▶ _Exercise requirements_: Each entry should be quoted word for word, including every mark of punctuation.
-- Data lines start --
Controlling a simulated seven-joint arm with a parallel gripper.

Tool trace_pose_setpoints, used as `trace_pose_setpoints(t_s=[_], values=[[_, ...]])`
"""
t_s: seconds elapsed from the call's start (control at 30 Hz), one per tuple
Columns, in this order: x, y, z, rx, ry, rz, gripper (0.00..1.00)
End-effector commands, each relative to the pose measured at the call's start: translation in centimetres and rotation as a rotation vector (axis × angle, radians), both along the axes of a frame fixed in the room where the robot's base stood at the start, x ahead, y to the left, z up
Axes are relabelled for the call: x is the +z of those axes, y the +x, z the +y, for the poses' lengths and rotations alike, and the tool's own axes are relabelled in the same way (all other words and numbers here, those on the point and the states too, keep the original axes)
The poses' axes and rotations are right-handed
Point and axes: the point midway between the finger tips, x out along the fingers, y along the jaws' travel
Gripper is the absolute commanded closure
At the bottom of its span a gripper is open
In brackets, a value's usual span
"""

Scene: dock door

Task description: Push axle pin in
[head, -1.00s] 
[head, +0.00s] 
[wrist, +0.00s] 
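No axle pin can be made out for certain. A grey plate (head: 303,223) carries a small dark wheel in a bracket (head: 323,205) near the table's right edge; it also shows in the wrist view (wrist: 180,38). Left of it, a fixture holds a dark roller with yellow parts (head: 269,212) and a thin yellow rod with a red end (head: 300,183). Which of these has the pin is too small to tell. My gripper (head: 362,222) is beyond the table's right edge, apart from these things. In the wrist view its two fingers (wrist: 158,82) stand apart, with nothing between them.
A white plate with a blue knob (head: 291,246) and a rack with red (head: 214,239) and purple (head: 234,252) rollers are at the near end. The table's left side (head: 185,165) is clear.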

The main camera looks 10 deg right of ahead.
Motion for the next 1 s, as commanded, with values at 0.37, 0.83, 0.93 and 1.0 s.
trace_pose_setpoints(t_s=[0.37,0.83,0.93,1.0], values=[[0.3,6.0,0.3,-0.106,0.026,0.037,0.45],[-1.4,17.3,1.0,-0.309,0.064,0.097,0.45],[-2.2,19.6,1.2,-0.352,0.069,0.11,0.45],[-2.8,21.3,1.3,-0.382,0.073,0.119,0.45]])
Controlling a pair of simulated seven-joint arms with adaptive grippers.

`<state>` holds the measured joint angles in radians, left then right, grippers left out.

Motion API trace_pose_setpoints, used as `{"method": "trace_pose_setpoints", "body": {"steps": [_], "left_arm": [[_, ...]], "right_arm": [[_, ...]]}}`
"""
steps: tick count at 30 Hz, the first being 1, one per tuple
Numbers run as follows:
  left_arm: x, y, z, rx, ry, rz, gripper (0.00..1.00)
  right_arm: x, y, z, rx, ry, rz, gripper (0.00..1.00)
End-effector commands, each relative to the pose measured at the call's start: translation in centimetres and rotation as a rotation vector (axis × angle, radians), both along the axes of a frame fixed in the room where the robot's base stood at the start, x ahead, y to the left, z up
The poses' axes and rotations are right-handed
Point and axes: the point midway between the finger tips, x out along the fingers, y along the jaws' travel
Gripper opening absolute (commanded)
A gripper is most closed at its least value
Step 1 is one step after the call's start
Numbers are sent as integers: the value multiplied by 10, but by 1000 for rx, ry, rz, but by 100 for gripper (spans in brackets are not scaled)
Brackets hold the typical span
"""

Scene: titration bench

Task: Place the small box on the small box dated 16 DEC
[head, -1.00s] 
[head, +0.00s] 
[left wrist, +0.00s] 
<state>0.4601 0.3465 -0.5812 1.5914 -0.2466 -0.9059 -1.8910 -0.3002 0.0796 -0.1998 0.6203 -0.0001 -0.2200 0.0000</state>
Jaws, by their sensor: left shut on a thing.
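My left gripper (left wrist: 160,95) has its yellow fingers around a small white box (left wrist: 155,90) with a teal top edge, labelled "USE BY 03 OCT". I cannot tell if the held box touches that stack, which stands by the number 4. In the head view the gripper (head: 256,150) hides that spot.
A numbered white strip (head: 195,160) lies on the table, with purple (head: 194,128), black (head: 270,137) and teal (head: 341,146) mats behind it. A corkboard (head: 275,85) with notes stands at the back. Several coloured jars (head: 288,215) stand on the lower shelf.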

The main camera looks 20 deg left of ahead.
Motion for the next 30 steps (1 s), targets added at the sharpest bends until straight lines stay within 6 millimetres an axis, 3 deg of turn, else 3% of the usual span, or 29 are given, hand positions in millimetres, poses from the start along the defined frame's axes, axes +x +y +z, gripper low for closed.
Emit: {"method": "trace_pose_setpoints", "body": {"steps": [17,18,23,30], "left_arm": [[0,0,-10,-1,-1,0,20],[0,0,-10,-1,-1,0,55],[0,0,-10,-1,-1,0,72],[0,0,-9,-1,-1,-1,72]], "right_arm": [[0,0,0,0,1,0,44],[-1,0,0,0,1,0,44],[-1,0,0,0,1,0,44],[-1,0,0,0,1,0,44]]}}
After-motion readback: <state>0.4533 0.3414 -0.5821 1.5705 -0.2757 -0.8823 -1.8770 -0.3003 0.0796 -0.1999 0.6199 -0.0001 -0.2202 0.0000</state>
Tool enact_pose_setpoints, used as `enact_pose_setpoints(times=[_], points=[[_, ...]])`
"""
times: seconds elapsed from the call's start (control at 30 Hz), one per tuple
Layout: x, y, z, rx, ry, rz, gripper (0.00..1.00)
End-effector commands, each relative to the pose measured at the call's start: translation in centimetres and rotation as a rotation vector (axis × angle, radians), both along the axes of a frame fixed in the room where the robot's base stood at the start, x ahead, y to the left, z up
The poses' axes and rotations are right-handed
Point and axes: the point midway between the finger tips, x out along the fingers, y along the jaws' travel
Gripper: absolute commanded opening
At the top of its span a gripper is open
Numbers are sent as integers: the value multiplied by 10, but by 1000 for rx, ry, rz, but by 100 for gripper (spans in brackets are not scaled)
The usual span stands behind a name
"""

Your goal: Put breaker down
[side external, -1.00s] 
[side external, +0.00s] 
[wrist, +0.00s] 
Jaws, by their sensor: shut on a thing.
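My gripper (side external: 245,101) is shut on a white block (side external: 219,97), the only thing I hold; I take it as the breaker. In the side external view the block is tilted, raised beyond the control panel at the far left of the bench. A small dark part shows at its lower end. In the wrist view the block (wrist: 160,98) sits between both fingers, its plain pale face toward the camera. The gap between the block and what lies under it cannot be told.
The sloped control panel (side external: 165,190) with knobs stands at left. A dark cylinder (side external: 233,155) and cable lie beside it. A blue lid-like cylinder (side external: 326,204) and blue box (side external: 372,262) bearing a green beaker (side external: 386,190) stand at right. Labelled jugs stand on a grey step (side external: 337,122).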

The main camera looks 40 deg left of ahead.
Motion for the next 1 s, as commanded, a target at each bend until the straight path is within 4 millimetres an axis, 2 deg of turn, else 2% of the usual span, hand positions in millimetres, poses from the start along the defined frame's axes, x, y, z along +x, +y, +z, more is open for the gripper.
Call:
-- Data lines end --
▶ _Final result_:
Controlling a simulated seven-joint arm with a parallel gripper.

Tool trace_pose_setpoints, used as `trace_pose_setpoints(t_s=[_], values=[[_, ...]])`
"""
t_s: seconds elapsed from the call's start (control at 30 Hz), one per tuple
Columns, in this order: x, y, z, rx, ry, rz, gripper (0.00..1.00)
End-effector commands, each relative to the pose measured at the call's start: translation in centimetres and rotation as a rotation vector (axis × angle, radians), both along the axes of a frame fixed in the room where the robot's base stood at the start, x ahead, y to the left, z up
Axes are relabelled for the call: x is the +z of those axes, y the +x, z the +y, for the poses' lengths and rotations alike, and the tool's own axes are relabelled in the same way (all other words and numbers here, those on the point and the states too, keep the original axes)
The poses' axes and rotations are right-handed
Point and axes: the point midway between the finger tips, x out along the fingers, y along the jaws' travel
Gripper is the absolute commanded closure
At the bottom of its span a gripper is open
In brackets, a value's usual span
"""

Scene: dock door

Task description: Push axle pin in
[head, -1.00s] 
[head, +0.00s] 
[wrist, +0.00s] 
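No axle pin can be made out for certain. A grey plate (head: 303,223) carries a small dark wheel in a bracket (head: 323,205) near the table's right edge; it also shows in the wrist view (wrist: 180,38). Left of it, a fixture holds a dark roller with yellow parts (head: 269,212) and a thin yellow rod with a red end (head: 300,183). Which of these has the pin is too small to tell. My gripper (head: 362,222) is beyond the table's right edge, apart from these things. In the wrist view its two fingers (wrist: 158,82) stand apart, with nothing between them.
A white plate with a blue knob (head: 291,246) and a rack with red (head: 214,239) and purple (head: 234,252) rollers are at the near end. The table's left side (head: 185,165) is clear.

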The main camera looks 10 deg right of ahead.
Motion for the next 1 s, as commanded, with values at 0.37, 0.83, 0.93 and 1.0 s.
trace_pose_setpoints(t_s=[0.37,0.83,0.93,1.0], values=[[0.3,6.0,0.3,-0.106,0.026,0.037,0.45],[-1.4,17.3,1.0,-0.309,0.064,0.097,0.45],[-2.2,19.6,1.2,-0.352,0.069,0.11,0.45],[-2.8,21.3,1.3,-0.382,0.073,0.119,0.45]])
Controlling a pair of simulated seven-joint arms with adaptive grippers.

`<state>` holds the measured joint angles in radians, left then right, grippers left out.

Motion API trace_pose_setpoints, used as `{"method": "trace_pose_setpoints", "body": {"steps": [_], "left_arm": [[_, ...]], "right_arm": [[_, ...]]}}`
"""
steps: tick count at 30 Hz, the first being 1, one per tuple
Numbers run as follows:
  left_arm: x, y, z, rx, ry, rz, gripper (0.00..1.00)
  right_arm: x, y, z, rx, ry, rz, gripper (0.00..1.00)
End-effector commands, each relative to the pose measured at the call's start: translation in centimetres and rotation as a rotation vector (axis × angle, radians), both along the axes of a frame fixed in the room where the robot's base stood at the start, x ahead, y to the left, z up
The poses' axes and rotations are right-handed
Point and axes: the point midway between the finger tips, x out along the fingers, y along the jaws' travel
Gripper opening absolute (commanded)
A gripper is most closed at its least value
Step 1 is one step after the call's start
Numbers are sent as integers: the value multiplied by 10, but by 1000 for rx, ry, rz, but by 100 for gripper (spans in brackets are not scaled)
Brackets hold the typical span
"""

Scene: titration bench

Task: Place the small box on the small box dated 16 DEC
[head, -1.00s] 
[head, +0.00s] 
[left wrist, +0.00s] 
<state>0.4601 0.3465 -0.5812 1.5914 -0.2466 -0.9059 -1.8910 -0.3002 0.0796 -0.1998 0.6203 -0.0001 -0.2200 0.0000</state>
Jaws, by their sensor: left shut on a thing.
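My left gripper (left wrist: 160,95) has its yellow fingers around a small white box (left wrist: 155,90) with a teal top edge, labelled "USE BY 03 OCT". I cannot tell if the held box touches that stack, which stands by the number 4. In the head view the gripper (head: 256,150) hides that spot.
A numbered white strip (head: 195,160) lies on the table, with purple (head: 194,128), black (head: 270,137) and teal (head: 341,146) mats behind it. A corkboard (head: 275,85) with notes stands at the back. Several coloured jars (head: 288,215) stand on the lower shelf.

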The main camera looks 20 deg left of ahead.
Motion for the next 30 steps (1 s), targets added at the sharpest bends until straight lines stay within 6 millimetres an axis, 3 deg of turn, else 3% of the usual span, or 29 are given, hand positions in millimetres, poses from the start along the defined frame's axes, axes +x +y +z, gripper low for closed.
Emit: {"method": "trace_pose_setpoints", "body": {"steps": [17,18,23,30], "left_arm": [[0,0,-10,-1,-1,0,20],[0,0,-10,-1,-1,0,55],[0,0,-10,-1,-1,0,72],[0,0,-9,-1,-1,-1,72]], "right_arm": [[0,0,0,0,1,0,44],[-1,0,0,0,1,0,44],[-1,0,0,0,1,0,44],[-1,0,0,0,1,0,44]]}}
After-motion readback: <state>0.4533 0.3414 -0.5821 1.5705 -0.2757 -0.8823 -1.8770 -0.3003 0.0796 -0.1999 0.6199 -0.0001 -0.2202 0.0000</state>
Tool enact_pose_setpoints, used as `enact_pose_setpoints(times=[_], points=[[_, ...]])`
"""
times: seconds elapsed from the call's start (control at 30 Hz), one per tuple
Layout: x, y, z, rx, ry, rz, gripper (0.00..1.00)
End-effector commands, each relative to the pose measured at the call's start: translation in centimetres and rotation as a rotation vector (axis × angle, radians), both along the axes of a frame fixed in the room where the robot's base stood at the start, x ahead, y to the left, z up
The poses' axes and rotations are right-handed
Point and axes: the point midway between the finger tips, x out along the fingers, y along the jaws' travel
Gripper: absolute commanded opening
At the top of its span a gripper is open
Numbers are sent as integers: the value multiplied by 10, but by 1000 for rx, ry, rz, but by 100 for gripper (spans in brackets are not scaled)
The usual span stands behind a name
"""

Your goal: Put breaker down
[side external, -1.00s] 
[side external, +0.00s] 
[wrist, +0.00s] 
Jaws, by their sensor: shut on a thing.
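My gripper (side external: 245,101) is shut on a white block (side external: 219,97), the only thing I hold; I take it as the breaker. In the side external view the block is tilted, raised beyond the control panel at the far left of the bench. A small dark part shows at its lower end. In the wrist view the block (wrist: 160,98) sits between both fingers, its plain pale face toward the camera. The gap between the block and what lies under it cannot be told.
The sloped control panel (side external: 165,190) with knobs stands at left. A dark cylinder (side external: 233,155) and cable lie beside it. A blue lid-like cylinder (side external: 326,204) and blue box (side external: 372,262) bearing a green beaker (side external: 386,190) stand at right. Labelled jugs stand on a grey step (side external: 337,122).

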The main camera looks 40 deg left of ahead.
Motion for the next 1 s, as commanded, a target at each bend until the straight path is within 4 millimetres an axis, 2 deg of turn, else 2% of the usual span, hand positions in millimetres, poses from the start along the defined frame's axes, x, y, z along +x, +y, +z, more is open for the gripper.
Call:

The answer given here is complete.